A few months ago, one of them (I’ll call him Bill) came in describing what most CEOs eventually describe. His team wasn’t stepping up. They waited to be told what to do. They checked in instead of deciding. Capable, experienced people who somehow couldn’t seem to operate without him in the loop.

He’d been working on succession for two years. The plan was solid. The problem was his people weren’t developing into it.

People suck,” he said, with the tired directness of someone who has genuinely tried everything. “If my business just didn’t need people, I’d have so much more fun.

Everyone laughed. Because everyone in the room has felt exactly that.

We spent the next hour working through it. About halfway through, I asked him to describe how he typically handled it when one of his team members struggled with a decision.

He explained that he’d step in to help them think it through, mostly by explaining what they needed to do. He knew their limitations, so he knew what he needed to do to help them. He was, after all, the one ultimately responsible for the outcome.

How long have you been operating this way?” I asked.

He thought about it. “Years, I guess.

And in that time, how much have they developed?

The room went quiet.

Bill was experiencing what most leaders face when they talk about people not stepping up. It looks like a capability problem. Or a motivation problem. It isn’t. It’s actually a development problem. They are not stepping up, because the leader keeps stepping in.

From real experience, Bill believed that his people needed him close to the decisions. That belief was acting like a tuning fork emitting a frequency. The message was clear: I will help solve your problems. And his people were resonating with it perfectly, waiting, checking in, deferring, and giving him exactly the evidence to reinforce his belief. The loop was invisible to him because he was inside it.

This is not unique to Bill. Most leaders are taught that their job is to help their people succeed, so it feels right to step in, clarify, and solve. And that instinct is precisely what prevents development from happening.

Most leaders don’t recognize that their organization behaves in response to what the leader believes—their unconscious Context. Like a tuning fork that influences everything in the room to vibrate with its frequency, people in organizations operate the same way. They behave in accordance with the tone emanating from the leader, not because of how they were instructed or what they agreed to. The leader’s Context, the mostly unconscious set of beliefs driving their actions, is the frequency the organization resonates with.

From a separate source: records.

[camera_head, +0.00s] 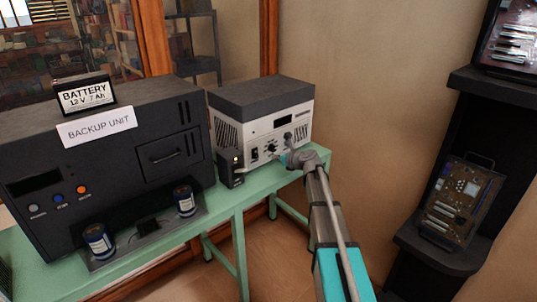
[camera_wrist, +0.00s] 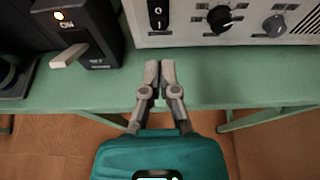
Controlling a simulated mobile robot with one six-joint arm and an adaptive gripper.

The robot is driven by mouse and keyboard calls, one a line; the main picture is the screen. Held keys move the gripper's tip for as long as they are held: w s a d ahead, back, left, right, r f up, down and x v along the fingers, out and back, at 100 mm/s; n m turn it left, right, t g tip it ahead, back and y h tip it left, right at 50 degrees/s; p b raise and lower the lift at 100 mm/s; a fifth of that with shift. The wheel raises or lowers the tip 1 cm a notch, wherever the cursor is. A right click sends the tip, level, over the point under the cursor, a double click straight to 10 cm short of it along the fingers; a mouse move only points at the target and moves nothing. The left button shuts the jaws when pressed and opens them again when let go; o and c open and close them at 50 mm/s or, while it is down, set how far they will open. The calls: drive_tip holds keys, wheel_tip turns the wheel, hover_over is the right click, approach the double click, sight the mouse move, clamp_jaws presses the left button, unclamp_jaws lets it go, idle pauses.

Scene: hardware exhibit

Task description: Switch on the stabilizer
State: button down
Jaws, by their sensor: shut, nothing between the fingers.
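A pale-fronted unit with a dark top (camera_head: 262,112), which I take to be the stabilizer, stands on the green bench. Its front has a dark display, knobs and a black rocker switch marked O and I (camera_wrist: 158,14). I cannot tell which way the rocker is pressed. A small black box (camera_head: 231,168) stands just left of it; in the wrist view it has a lit orange lamp, a label that seems to read ON and a pale lever (camera_wrist: 69,54). My gripper (camera_wrist: 160,66) is shut and empty, in front of the unit's lower front and apart from the rocker.
A large black backup unit (camera_head: 110,165) with a battery (camera_head: 84,94) on top fills the bench's left. The green bench edge (camera_wrist: 245,95) passes beneath my fingers. A dark shelf with a circuit board (camera_head: 460,200) stands at the right. Open floor lies between.

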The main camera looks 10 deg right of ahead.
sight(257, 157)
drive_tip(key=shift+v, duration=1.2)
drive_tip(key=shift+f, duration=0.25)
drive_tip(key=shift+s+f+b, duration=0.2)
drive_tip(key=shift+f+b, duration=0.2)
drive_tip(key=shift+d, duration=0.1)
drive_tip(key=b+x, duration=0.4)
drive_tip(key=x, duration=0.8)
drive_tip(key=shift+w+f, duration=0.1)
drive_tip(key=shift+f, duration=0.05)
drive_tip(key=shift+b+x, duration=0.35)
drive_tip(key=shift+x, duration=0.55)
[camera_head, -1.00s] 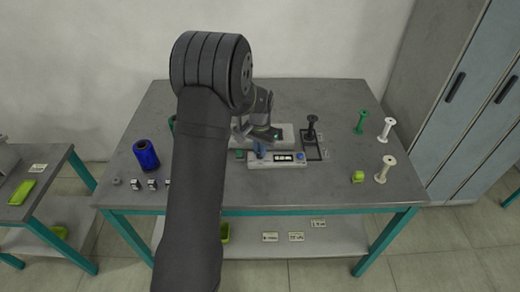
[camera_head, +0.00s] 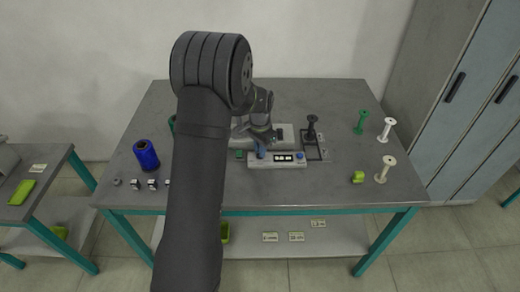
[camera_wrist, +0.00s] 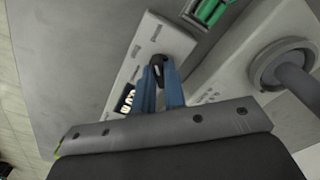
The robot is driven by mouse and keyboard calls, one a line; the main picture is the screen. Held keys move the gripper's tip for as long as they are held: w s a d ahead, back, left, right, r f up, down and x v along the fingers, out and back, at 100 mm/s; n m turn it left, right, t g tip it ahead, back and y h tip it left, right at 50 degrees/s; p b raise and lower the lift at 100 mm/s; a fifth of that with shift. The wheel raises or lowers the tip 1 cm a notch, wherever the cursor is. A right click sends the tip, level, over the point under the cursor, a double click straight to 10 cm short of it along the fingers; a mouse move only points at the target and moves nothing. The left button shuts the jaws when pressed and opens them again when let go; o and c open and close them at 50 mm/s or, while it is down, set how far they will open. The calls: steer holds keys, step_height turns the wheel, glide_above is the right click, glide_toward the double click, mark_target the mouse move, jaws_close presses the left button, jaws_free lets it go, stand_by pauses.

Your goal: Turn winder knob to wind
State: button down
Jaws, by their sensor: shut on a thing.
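The winder's light grey control panel (camera_head: 277,162) sits on the table, with a dark display and a blue button on its right. In the wrist view the panel (camera_wrist: 150,42) has a small black knob (camera_wrist: 158,69) with marks around it. My gripper (camera_wrist: 158,80) has its blue fingers shut on this knob. In the head view my gripper (camera_head: 261,150) is at the panel's left end, where the knob is hidden. The winder body (camera_head: 284,131) stands behind the panel, with its left part hidden by my arm.
A black bobbin (camera_head: 312,127) stands at the winder's right. Green (camera_head: 361,122), white (camera_head: 385,130) and cream (camera_head: 384,169) bobbins stand farther right. A blue spool (camera_head: 146,155) is at the left. A yellow-green block (camera_head: 358,177) lies near the front right edge.

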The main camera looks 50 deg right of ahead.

Here’s what made this more than a daily frustration for Bill: his succession plan required people who could operate without him, yet his Context was training them to need him. Without knowing it, he was building an organization that couldn’t function without him. Not because his people lacked capability, but because he was unconsciously preventing them from developing it.

Toward the end of the conversation, Bill stopped mid-sentence.

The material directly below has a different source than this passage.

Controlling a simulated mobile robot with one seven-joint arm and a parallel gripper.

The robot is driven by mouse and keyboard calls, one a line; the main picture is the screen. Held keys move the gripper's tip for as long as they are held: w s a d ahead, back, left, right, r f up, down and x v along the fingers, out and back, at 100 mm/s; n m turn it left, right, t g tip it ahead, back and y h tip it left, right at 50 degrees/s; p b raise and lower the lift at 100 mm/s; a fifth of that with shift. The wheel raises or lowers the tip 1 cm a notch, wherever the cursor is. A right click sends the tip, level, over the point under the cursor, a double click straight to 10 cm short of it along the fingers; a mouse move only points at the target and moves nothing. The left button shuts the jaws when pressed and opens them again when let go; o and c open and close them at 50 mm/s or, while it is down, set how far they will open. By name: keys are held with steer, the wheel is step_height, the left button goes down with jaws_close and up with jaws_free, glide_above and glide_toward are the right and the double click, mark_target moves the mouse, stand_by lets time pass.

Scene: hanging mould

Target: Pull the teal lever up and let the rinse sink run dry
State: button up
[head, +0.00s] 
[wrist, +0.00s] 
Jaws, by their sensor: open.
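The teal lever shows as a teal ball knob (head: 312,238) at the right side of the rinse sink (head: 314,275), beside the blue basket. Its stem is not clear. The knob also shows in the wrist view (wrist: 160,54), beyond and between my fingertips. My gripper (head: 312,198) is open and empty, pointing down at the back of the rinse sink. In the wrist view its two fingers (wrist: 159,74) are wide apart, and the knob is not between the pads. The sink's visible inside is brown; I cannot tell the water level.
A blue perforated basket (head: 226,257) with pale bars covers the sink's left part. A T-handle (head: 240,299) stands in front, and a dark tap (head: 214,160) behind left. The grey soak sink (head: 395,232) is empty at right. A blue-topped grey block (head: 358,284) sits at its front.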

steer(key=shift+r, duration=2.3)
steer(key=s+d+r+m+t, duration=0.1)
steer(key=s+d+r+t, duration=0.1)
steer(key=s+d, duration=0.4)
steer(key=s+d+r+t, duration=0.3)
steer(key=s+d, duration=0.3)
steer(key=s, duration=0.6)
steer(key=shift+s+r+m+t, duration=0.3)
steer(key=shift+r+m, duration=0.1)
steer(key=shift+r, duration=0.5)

I can see,” he said slowly, “where this is a downward spiral caused by me as a leader. Because I’m not creating the environment, the context, in which they can perform.

A pause.

I probably wouldn’t want to work for myself.

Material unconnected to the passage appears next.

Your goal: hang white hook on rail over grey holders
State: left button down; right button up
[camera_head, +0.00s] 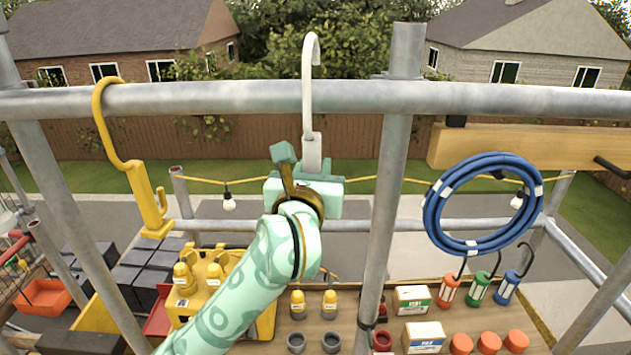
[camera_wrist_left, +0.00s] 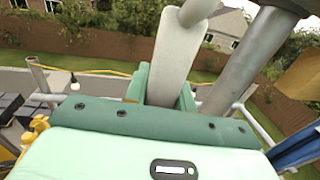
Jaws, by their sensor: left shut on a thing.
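The white hook (camera_head: 307,100) is upright in the head view, its shaft in front of the upper grey rail (camera_head: 240,97). Its curved top is above the rail, and its short tip ends above the rail's top edge. My left gripper (camera_head: 311,168) is shut on the hook's lower end, below the rail. In the left wrist view the hook (camera_wrist_left: 176,60) rises from between the green fingers. Two grey holders (camera_head: 297,342) stand on the wooden shelf below, right of my left arm. My right gripper is not in view.
A yellow hook (camera_head: 140,170) hangs from the rail at left. A grey upright post (camera_head: 386,190) stands just right of my gripper. A blue cable coil (camera_head: 440,205) hangs further right, by a wooden beam (camera_head: 530,147). The rail between yellow hook and white hook is clear.

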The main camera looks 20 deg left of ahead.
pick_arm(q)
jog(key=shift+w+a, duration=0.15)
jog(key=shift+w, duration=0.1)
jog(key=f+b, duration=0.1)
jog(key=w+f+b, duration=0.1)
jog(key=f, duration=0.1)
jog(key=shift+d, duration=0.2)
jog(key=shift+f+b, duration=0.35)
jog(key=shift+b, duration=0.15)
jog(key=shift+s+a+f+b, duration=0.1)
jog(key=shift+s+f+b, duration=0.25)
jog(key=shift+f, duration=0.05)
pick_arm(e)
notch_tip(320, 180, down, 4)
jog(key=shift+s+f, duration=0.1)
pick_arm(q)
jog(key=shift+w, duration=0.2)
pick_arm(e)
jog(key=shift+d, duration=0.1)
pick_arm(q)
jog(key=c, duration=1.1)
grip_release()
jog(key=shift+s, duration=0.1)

That’s the moment. Not the intellectual understanding that leadership shapes culture. Most CEOs know that. The actual felt recognition that the pattern they are most frustrated by is one they are running, every day, without seeing it.

The question isn’t how to fix the people. The question Bill sat with—and the one worth sitting with if any of this feels familiar—is a different one entirely.

It’s not: how do I get my people to perform?

But: how do I lead in a way that develops them into the people the organization needs them to become?

This shift doesn’t require a new system. It requires recognizing the frequency you’re running and honestly asking if it’s producing the organization you actually want.